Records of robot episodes

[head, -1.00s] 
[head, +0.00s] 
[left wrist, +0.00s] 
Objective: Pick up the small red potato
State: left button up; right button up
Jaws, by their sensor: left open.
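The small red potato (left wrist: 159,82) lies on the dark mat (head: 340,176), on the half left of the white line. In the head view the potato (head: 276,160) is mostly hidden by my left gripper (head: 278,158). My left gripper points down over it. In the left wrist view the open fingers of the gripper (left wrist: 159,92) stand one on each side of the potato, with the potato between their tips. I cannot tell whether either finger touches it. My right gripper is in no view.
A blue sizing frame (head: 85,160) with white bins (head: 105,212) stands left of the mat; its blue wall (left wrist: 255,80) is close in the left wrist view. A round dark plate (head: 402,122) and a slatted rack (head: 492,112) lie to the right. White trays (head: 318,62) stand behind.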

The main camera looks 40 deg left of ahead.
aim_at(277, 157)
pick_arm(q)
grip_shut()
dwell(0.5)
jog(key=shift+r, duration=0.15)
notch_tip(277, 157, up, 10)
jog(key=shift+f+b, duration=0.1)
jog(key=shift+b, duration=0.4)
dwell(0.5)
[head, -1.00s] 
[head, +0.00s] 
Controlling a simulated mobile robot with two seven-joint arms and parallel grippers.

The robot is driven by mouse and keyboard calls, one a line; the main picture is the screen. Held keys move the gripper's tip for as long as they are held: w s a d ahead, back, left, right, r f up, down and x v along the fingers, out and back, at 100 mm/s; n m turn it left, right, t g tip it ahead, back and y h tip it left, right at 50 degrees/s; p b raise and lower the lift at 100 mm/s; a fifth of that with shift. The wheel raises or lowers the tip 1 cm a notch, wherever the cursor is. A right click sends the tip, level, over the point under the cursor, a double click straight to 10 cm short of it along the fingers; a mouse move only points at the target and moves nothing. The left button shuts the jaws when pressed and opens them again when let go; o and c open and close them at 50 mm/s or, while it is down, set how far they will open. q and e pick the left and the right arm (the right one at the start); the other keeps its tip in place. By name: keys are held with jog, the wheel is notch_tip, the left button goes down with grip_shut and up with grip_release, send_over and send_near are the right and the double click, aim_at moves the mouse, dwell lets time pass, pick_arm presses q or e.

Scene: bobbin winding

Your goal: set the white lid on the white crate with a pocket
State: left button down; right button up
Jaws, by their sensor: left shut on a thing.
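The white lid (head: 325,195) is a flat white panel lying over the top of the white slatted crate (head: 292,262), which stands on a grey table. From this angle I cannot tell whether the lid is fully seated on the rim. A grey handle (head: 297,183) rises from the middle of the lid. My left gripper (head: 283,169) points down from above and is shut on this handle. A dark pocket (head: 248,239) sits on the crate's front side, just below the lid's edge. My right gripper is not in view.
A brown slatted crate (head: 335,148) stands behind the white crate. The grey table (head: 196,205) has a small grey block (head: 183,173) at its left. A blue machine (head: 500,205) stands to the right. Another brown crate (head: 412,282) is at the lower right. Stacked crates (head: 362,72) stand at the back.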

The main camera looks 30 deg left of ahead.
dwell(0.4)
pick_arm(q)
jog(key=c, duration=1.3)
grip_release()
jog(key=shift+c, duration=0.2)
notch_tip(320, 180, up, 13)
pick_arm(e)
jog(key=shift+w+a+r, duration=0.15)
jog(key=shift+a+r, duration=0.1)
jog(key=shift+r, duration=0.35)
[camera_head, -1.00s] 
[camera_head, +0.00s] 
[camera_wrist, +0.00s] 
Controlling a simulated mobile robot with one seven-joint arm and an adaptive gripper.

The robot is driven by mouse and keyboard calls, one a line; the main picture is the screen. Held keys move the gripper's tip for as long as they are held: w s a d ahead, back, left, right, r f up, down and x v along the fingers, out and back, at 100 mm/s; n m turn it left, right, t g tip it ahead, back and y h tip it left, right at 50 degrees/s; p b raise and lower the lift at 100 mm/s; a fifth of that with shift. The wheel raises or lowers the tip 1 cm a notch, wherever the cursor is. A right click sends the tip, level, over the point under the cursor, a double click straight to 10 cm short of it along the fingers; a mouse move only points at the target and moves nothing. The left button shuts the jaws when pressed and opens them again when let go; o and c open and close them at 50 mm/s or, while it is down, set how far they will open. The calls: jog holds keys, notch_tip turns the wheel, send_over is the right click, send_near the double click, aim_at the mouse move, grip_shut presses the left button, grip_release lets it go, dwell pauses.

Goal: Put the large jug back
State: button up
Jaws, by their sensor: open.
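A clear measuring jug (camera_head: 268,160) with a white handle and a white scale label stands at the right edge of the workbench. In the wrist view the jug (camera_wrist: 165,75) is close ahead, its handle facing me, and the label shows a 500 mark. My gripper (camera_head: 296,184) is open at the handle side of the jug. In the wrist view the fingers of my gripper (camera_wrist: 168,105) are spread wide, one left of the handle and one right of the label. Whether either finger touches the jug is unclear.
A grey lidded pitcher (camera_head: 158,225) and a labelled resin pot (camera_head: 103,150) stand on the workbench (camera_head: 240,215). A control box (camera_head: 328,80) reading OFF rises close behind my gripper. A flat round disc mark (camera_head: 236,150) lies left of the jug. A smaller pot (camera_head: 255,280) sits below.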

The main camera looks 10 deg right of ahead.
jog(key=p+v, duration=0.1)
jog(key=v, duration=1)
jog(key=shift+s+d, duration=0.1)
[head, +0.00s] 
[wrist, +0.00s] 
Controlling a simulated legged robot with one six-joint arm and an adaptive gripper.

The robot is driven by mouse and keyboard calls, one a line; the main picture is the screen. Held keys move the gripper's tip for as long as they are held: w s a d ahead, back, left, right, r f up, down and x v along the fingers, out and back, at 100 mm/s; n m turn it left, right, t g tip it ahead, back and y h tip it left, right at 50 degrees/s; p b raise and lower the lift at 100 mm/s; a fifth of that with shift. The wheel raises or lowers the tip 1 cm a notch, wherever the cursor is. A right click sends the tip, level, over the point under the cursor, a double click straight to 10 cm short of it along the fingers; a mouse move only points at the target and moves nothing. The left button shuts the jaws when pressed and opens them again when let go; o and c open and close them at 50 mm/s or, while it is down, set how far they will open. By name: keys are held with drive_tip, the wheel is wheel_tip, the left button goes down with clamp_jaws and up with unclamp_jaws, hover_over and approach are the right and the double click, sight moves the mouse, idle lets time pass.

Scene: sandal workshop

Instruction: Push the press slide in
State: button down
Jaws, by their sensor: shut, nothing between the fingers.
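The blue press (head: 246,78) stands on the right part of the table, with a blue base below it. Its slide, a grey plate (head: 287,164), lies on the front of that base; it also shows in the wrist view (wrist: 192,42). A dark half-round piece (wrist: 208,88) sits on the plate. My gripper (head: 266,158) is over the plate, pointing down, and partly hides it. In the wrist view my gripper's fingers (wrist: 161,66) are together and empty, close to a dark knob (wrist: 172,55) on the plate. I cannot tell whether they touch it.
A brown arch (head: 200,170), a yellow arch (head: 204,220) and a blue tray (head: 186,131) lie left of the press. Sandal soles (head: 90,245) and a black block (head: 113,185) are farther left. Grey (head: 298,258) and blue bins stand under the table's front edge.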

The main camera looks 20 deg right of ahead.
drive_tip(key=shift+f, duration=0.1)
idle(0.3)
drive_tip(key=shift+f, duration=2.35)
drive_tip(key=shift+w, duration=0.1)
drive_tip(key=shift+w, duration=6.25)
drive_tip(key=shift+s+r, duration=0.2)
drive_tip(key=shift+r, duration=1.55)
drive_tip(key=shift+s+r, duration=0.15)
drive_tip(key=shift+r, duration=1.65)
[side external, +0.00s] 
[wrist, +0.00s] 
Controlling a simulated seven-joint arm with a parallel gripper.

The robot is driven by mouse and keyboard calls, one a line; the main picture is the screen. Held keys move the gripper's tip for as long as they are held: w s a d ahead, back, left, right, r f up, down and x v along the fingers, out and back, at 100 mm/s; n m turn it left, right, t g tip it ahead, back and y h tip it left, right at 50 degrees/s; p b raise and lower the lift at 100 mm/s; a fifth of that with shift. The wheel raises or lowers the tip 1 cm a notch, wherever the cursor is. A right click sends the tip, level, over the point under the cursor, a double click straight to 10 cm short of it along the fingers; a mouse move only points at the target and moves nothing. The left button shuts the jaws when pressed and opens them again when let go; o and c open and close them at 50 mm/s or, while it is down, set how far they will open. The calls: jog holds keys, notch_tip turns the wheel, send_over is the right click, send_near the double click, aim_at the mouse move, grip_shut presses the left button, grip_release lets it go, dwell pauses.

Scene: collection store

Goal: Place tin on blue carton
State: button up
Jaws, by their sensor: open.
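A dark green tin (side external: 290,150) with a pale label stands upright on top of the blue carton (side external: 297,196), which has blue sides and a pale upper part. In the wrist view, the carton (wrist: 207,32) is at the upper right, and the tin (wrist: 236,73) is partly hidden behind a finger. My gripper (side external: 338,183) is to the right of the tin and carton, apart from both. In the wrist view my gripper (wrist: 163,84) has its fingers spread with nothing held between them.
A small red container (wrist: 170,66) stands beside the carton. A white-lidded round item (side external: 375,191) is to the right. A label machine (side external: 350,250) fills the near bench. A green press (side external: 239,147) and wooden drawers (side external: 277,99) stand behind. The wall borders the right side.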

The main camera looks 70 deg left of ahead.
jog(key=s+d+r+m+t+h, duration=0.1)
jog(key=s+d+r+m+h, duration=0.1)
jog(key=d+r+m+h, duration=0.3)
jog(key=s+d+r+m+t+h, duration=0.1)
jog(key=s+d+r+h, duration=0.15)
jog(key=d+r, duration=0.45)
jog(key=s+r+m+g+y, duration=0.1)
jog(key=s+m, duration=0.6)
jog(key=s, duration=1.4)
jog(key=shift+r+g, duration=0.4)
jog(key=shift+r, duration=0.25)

TASK REQUIREMENTS
Using the records above, list each line that includes "simulated".

EXERCISE RESPONSE
Controlling a simulated mobile robot with two seven-joint arms and parallel grippers.
Controlling a simulated mobile robot with one seven-joint arm and an adaptive gripper.
Controlling a simulated legged robot with one six-joint arm and an adaptive gripper.
Controlling a simulated seven-joint arm with a parallel gripper.

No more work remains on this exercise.